Nine years on: No solid steps taken in Hrant Dink assassination

Nine years on: No solid steps taken in Hrant Dink assassination

İsmail Saymaz – ISTANBUL
Nine years on: No solid steps taken in Hrant Dink assassination

AA Photo

No solid legal steps have been taken in the nine years since Armenian-origin journalist Hrant Dink was assassinated outside his office in Istanbul on Jan. 19, 2007, as thousands of people gathered to commemorate the late Agos editor-in-chief on the anniversary of his death. 

The large crowd filed past the military museum in the Şişli district at around 1:30 p.m. on Jan. 19 to walk toward the Agos office building to read a statement at the site where Dink was shot dead by triggerman Ogün Samast nine years ago.

Accompanied by water cannons and armored vehicles, police took intense security measures along the route of the march as well as around the office of weekly Agos in Şişli’s Osmanbey neighborhood. 

A poster reading “we are here Ahparig, with longing, anger and determination!” was placed on the outer walls of the office building. “Ahparig” means “my brother” in Armenian.

In legal terms, only one lawsuit has been filed into Dink’s assassination, while an ongoing investigation was launched separately against 26 public officials into negligence at the time of the killing. None of the 26 probed officials, including former and current police chiefs, have yet been tried.

Relatives and followers of the case have claimed government officials, police, military personnel and members of Turkey’s National Intelligence Agency (MİT) played a role in Dink’s murder by neglecting their duty to protect the journalist.

When Dink was murdered, the 26 officials were on duty in police departments in Istanbul, Ankara and the Black Sea province of Trabzon, from which Samast came to Istanbul before shooting the prominent journalist in the head nine years ago. Samast was sentenced to 22 years and 10 months in prison after being tried in a juvenile court as he was 17 at the time of the shooting death of Dink.

Samast’s killing of Dink was incited by Yasin Hayal, who in 2004 carried out a bomb attack with collaborator Erhan Tuncel targeting a McDonalds restaurant in Trabzon on the grounds that it was selling food during the Islam-holy month of Ramadan. 

Hayal, who like Tuncel is a former member of a far-right political party and a right-wing nationalist youth group, was sentenced to life in prison for inciting Dink’s murder. Tuncel had been appointed as an Assistant Intelligence Officer at the Trabzon Police Department and informed police a year before Dink’s murder that Hayal had been planning to murder him. This information was then conveyed to the three police departments in Istanbul.

The investigation launched into the negligence of public officials at the time of Dink’s murder is still ongoing, with 26 current and former police officers stated as suspects in the indictment. The indictment prepared by Gökalp Kökçü, an Istanbul prosecutor who has also been in charge of terrorism-related investigations, was approved by the Istanbul 14th Court for Serious Crimes after it was presented on Dec. 9, 2015. 

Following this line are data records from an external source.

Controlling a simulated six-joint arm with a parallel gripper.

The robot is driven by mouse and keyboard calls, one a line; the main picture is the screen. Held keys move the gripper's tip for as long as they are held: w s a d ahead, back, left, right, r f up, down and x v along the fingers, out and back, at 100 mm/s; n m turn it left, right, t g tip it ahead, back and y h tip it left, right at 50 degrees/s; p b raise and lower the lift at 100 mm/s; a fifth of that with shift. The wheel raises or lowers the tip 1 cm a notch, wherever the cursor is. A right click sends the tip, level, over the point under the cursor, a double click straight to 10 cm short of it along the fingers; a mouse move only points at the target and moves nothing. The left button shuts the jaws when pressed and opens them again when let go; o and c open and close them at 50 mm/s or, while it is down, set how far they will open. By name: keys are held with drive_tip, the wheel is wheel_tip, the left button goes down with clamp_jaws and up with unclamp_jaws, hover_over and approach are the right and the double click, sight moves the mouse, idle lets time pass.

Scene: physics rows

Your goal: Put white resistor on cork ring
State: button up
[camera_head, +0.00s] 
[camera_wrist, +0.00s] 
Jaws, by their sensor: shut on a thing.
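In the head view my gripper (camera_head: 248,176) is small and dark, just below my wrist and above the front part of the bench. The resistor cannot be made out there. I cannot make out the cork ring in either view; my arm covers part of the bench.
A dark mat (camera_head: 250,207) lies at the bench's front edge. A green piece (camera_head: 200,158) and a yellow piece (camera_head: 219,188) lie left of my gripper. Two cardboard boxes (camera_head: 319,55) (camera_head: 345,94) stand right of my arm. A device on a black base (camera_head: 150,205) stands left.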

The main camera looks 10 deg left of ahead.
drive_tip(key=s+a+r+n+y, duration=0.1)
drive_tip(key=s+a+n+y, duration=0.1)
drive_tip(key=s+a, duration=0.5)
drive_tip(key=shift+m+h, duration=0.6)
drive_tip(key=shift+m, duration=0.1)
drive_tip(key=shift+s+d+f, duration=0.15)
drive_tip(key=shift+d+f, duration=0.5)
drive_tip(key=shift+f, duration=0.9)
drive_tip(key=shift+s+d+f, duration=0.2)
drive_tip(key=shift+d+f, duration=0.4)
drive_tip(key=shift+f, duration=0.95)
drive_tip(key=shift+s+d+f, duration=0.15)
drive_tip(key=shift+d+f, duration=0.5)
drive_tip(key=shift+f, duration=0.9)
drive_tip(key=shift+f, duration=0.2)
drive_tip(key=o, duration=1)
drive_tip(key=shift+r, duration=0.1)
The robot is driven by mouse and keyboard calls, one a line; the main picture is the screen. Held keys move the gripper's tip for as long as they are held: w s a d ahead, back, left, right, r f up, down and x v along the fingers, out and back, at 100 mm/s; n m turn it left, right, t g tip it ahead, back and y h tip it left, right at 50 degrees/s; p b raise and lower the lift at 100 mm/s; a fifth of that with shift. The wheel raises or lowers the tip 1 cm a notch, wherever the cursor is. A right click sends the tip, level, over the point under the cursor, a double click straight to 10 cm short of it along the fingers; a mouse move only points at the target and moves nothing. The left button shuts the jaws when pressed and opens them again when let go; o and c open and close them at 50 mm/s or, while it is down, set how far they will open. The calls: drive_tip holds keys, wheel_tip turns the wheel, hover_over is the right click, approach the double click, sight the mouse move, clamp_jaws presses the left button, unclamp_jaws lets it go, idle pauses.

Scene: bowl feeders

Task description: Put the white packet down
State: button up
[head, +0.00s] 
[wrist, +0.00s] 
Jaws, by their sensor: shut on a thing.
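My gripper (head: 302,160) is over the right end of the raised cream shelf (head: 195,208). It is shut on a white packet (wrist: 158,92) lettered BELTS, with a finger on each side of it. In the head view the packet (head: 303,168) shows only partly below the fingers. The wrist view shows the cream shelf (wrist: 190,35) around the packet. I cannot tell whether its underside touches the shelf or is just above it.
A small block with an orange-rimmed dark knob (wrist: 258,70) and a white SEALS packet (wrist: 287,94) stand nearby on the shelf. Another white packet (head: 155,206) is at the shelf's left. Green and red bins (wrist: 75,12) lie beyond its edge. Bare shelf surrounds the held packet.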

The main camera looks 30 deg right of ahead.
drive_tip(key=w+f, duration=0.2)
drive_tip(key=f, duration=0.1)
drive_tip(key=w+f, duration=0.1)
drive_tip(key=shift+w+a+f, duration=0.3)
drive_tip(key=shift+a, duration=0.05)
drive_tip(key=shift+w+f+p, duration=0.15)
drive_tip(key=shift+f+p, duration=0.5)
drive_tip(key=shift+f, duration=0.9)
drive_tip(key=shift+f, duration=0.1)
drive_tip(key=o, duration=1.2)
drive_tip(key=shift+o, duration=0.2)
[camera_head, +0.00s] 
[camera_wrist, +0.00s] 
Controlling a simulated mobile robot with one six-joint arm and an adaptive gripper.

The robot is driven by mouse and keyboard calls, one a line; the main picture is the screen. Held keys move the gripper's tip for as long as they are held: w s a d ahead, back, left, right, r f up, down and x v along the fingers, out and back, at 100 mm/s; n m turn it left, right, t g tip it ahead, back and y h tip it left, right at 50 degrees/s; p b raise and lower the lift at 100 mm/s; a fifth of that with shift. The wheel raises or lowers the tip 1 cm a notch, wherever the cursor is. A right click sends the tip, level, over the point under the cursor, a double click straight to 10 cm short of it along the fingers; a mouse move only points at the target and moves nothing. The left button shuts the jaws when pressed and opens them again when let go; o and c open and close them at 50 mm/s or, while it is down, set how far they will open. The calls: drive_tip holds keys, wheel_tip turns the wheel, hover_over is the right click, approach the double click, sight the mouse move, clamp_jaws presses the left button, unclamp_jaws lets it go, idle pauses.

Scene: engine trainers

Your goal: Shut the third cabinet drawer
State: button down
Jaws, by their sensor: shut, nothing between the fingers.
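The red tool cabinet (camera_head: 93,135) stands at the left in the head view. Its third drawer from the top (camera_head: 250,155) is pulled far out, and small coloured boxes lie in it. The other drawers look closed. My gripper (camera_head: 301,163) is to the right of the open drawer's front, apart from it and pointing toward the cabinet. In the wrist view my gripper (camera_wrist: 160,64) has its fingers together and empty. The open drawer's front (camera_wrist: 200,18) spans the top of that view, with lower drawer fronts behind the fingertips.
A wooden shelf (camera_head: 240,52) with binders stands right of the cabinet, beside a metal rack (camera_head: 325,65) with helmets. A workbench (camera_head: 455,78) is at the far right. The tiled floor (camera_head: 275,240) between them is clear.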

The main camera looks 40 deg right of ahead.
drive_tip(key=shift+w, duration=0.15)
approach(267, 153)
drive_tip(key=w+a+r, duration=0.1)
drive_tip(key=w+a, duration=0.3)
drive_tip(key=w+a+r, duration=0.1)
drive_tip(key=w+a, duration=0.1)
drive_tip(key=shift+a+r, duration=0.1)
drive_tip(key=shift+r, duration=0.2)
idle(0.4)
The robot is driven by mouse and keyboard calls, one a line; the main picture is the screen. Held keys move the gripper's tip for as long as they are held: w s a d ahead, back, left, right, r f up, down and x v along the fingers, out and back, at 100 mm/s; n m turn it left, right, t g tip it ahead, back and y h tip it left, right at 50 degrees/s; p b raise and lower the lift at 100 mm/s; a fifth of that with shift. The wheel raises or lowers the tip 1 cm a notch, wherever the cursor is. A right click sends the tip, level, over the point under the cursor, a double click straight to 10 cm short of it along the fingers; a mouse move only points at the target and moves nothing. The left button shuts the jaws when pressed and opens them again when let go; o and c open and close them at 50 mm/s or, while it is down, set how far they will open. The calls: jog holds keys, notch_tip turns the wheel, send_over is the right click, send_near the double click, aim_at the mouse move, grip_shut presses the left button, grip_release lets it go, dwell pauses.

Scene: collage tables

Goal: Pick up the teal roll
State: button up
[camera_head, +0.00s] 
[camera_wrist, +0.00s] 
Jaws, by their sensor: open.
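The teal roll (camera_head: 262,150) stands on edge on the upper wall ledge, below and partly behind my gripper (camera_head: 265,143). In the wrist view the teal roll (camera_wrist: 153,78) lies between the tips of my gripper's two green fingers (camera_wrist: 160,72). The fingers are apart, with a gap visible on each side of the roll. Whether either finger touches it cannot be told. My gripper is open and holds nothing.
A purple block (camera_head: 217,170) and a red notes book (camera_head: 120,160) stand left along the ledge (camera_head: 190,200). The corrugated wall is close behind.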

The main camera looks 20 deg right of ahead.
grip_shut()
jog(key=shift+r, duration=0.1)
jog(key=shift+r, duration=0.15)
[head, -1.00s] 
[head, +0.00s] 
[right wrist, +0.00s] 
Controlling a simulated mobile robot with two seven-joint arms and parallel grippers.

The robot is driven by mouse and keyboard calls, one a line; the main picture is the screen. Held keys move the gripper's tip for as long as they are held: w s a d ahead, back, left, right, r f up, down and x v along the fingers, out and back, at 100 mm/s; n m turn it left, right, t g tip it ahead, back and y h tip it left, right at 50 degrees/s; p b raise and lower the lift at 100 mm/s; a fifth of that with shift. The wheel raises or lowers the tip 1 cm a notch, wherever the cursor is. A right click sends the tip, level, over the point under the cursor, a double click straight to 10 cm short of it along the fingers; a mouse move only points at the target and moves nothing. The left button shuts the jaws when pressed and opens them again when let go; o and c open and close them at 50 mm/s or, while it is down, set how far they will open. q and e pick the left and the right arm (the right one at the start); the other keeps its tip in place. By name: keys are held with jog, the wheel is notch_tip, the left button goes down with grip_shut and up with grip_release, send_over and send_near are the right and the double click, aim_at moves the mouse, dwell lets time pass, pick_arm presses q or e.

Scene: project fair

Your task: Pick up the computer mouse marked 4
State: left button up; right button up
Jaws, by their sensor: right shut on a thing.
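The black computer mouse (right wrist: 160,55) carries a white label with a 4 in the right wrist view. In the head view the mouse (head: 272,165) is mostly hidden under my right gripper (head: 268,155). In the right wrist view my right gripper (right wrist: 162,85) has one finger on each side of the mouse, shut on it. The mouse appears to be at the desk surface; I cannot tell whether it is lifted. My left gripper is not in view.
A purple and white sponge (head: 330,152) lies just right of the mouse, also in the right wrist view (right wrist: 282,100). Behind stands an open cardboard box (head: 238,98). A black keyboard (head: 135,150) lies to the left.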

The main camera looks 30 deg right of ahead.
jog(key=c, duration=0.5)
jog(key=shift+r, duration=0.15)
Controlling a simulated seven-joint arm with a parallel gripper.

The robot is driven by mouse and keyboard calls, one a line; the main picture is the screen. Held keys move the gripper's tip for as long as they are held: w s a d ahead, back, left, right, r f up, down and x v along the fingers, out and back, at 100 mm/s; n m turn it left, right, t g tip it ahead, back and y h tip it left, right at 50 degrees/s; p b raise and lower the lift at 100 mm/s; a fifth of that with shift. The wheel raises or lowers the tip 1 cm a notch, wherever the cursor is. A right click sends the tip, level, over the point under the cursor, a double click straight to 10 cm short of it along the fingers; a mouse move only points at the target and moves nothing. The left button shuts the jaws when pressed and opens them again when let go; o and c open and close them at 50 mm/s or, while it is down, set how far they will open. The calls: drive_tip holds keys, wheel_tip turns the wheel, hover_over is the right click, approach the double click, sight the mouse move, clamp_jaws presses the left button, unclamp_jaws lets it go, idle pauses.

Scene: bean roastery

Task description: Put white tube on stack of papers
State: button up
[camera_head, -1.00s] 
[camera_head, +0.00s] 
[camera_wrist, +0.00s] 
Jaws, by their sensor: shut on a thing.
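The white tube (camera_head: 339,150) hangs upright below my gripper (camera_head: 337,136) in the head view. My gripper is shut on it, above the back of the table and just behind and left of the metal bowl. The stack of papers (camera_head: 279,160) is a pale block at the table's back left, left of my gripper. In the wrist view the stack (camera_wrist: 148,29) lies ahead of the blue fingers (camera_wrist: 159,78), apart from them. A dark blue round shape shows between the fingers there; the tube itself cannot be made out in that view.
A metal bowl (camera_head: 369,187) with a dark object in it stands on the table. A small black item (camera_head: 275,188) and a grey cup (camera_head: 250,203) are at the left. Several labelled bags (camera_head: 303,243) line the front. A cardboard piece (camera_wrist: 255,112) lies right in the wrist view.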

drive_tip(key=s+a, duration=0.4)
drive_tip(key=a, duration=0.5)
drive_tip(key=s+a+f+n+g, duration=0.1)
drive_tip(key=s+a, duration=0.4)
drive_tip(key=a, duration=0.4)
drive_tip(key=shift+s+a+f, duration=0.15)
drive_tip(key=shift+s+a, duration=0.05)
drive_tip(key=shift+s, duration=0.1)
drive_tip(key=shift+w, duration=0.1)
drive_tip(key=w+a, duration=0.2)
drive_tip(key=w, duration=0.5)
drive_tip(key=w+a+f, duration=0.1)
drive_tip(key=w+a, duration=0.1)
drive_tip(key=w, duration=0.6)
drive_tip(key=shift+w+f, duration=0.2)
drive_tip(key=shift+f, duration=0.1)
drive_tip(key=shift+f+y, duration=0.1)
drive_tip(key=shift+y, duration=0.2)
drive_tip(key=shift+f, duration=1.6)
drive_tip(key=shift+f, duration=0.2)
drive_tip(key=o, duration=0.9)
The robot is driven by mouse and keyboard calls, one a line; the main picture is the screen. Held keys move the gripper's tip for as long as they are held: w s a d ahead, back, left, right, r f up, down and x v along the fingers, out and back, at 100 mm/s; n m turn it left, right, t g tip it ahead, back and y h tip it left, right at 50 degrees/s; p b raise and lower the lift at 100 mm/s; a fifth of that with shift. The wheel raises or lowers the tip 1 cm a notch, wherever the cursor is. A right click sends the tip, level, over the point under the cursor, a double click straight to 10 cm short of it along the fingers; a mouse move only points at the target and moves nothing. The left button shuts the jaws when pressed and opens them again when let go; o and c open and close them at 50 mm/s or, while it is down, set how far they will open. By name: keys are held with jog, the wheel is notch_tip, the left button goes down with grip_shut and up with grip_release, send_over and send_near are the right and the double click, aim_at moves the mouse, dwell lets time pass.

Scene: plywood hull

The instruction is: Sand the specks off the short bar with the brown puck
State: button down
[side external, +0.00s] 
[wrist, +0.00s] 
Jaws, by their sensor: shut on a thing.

However, Kökçü was appointed to a department dealing with non-terrorism-related criminal activities as part of his job rotation system within the Istanbul Chief Public Prosecutor’s Office, meaning that he was not able to head the investigation into the negligence of public officials in Dink’s murder.

The Istanbul Chief Prosecutor’s Office had returned the indictment to Kökçü in early November last year, arguing that “evidence that some of the suspects committed ‘deliberate murder’ could not be proven.”

Lawyers representing the Dink family reacted against the indictment returned to Kökçü, which meant that cases will likely not be opened against the suspects.

Hakan Bakırcıoğlu, a Dink family lawyer, said on Nov. 4 last year that not opening a case against former police chiefs Ahmet İlhan Güler, Celalettin Cerrah, Reşat Altay, Engin Dinç and other suspects, would exclude their integral responsibility in Dink’s murder. 

Recalling the first two versions of the indictment, the latest one drafted in late October last year, Bakırcıoğlu said the two indictments charged former police chiefs Ali Fuat Yılmazer, Ramazan Akyürek, Tamer Bülent Demirel and Osman Gülbel each with “deliberate murder,” Engin Dinç, Reşat Altay and Ahmet İlhan Güler each with “deliberate murder with negligence,” and Sabri Uzun and Celalettin Cerrah each with “malpractice on public duty.”

“Despite resistance and barriers in front of the interrogation and investigation of public servants who took part in Dink’s murder, they were interrogated and investigated by the prosecutor [in charge of the case],” Bakırcıoğlu said.